Un partage promouvement

Plus la discussion avance, plus c’est évident : ce livre est un partage. « Y a une belle phrase que j’aime que j’ai déjà lue dans un livre. C’est : “Fais de ton expérience une forme de connaissance”. Je pense que mon expérience est une connaissance. À c’t’heure que je le vois, je ne peux pas faire comme si je ne le voyais pas. » C’est pour ça qu’il a cru nécessaire de rédiger ce livre et de le lancer. Pour partager son expérience, sa connaissance.

Mais pourquoi avoir lancé son livre avec une maison d’édition de l’extérieur de la région (Éditions de Ta Mère), alors que des maisons d’édition régionales lui auraient ouvert grand les bras ? « Oui, c’est une dualité. C’est ma dualité. C’est de vouloir absolument que les choses se créent en région, mais en même temps, vouloir absolument crisser mon camp de chez nous. C’est un besoin de mouvement, de partager. »

 « C’est-tu un pamphlet prorégion ou un pamphlet promouvement ? », résume-t-il, sans répondre. La réponse est implicite. Je sens qu’il est sur une lancée, je cesse de l’interrompre. 

« Les chemins sont faits pour te faciliter la vie, continue-t-il. Pour que tu puisses partir de la maison, que tu ailles à ton lieu de travail, ensuite que tu ailles chercher ton enfant à la garderie et que tu reviennes à la maison et que tu recommences. On est gardés dans ces lieux-là. Ça, ça vient du livre de la phénoménologie du déracinement. C’est de la théorie urbaine. Le marché de l’art est dans une route comme ça ; qui se perpétue et qui ne se réinvente pas.

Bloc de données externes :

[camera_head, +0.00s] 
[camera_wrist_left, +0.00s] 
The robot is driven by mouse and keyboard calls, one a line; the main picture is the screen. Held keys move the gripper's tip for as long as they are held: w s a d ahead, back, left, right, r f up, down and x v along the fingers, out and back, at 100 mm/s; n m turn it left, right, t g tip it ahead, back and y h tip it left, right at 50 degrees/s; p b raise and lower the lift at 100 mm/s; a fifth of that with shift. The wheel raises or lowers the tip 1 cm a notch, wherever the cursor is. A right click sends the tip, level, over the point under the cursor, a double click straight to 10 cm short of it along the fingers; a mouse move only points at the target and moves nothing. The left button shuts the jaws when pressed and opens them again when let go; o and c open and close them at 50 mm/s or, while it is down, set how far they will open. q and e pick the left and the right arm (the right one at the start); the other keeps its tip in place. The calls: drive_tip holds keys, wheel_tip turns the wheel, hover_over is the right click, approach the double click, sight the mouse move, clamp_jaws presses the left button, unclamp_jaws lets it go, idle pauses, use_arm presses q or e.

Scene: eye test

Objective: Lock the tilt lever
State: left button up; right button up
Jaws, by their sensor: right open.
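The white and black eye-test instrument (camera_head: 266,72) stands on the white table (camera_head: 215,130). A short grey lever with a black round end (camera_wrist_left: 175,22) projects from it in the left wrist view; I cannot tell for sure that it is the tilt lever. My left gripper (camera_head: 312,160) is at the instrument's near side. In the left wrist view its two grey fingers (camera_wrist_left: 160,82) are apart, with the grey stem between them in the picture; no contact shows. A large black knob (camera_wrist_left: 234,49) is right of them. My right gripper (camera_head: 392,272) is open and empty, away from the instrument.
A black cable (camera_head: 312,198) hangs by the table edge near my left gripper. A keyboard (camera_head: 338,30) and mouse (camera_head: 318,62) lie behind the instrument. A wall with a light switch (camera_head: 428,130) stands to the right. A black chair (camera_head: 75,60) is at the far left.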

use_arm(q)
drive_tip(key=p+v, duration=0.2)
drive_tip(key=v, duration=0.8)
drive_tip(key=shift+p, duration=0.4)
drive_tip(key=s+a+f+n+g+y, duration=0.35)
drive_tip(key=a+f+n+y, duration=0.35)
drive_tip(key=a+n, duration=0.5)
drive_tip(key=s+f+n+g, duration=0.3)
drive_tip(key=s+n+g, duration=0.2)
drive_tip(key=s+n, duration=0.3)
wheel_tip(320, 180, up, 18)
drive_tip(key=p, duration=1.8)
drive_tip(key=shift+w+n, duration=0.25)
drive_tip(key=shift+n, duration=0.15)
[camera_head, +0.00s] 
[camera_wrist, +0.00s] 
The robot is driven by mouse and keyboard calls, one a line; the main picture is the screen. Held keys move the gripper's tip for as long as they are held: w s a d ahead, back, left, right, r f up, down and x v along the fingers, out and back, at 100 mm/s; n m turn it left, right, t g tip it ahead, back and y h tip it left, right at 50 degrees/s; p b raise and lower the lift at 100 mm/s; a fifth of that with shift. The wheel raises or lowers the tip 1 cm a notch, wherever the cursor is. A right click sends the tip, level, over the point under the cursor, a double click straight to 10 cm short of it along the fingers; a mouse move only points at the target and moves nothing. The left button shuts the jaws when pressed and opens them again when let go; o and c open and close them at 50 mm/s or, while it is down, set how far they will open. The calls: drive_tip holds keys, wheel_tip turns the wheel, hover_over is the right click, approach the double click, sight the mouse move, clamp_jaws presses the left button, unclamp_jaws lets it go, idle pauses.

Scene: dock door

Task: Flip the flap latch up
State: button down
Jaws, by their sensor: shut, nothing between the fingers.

Si on crée des chemins pour faire circuler la culture, si on crée des chemins pour faire circuler les produits culturels et pour faire circuler le public, mais qu’on les garde tout le temps dedans ces chemins-là, bien c’est sûr qu’à un moment donné, ils vont chercher à s’en créer d’autres, s’ils veulent s’épanouir… heille, ça, c’est bien dit en tabarnac ! Bien moi, je pense qu’on a besoin de s’épanouir à plusieurs niveaux. »
J’attends l’autobus n’est donc pas une mappe de ces nouveaux chemins d’épanouissement culturel. C’est une pancarte de bord d’autoroute qui indique que les prochaines sorties mènent ailleurs.